Two factors contribute to the reluctance to accede to gun control measures in the US:


  1. The right to bear arms against tyrannical government is one that goes back to the founding of the country and the War of Independence. Indeed, the Second Amendment stipulates ‘A well-regulated Militia, being necessary to the security of a free State’ and that ‘the right of the people to keep and bear Arms, shall not be infringed’. In the minds of many Americans, the issue goes to the heart of national identity and freedom.


  1. The widespread belief in the US that guns protect more lives than they destroy. This is epitomised by by Donald Trump’s suggestion that arming teachers would mitigate school shootings, as ‘If you had a teacher who was adept at firearms, they could very well end the attack very quickly’. In Kennesaw, Georgia, local law goes as far as to stipulate that ‘every head of household residing in the city is required to maintain a firearm’, based on the supposition that this will deter criminal in the area. While the law itself isn’t actually enforced, it is still indicative of the strength of belief in the idea that guns deter rather than attract violence.


To the contrary, about 30 studies demonstrate the link between more guns and more crimes. One of these studies found that a gun in the home increased the chances of suicide by five times. Another found guns at home were eleven times more likely to be used for suicide than for self-defence. Indeed, of the 321 people that are shot everyday in America, 65 die from gun suicide, while another 91 are shot unintentionally. Annually, 117,345 Americans are shot, including 7957 children and teens. While it may seem obvious that ready access to a gun encourages violence to others or to oneself on a whim or during a heated altercation, figures such as these are important in turning over the myth that guns prevent violence or that they protect rather than destroy innocent lives.

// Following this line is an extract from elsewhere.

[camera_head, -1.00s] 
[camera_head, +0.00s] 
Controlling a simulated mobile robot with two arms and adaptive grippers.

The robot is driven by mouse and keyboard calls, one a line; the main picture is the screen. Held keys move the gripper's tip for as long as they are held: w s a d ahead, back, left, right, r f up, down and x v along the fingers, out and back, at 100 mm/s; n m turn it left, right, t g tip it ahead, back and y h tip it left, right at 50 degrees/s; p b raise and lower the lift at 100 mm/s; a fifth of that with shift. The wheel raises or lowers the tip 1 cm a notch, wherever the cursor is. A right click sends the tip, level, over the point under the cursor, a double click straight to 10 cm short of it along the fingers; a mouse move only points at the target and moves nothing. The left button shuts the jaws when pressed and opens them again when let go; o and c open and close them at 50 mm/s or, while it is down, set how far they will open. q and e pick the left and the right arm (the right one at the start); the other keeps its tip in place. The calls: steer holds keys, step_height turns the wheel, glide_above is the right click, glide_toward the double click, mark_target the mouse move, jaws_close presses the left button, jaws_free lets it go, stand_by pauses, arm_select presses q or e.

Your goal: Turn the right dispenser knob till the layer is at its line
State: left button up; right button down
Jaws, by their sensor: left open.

Commenting on the incident in Newport News, Mayor Phillip Jones said “I do think that after this event, there is going to be a nationwide discussion on how these sorts of things can be prevented.” It is easy to be cynical of calls for this nationwide discussion when news of school shootings in the US seem to never end. However, this sort of discussion is an important step towards overturning myths regarding firearms and moving towards a safer system.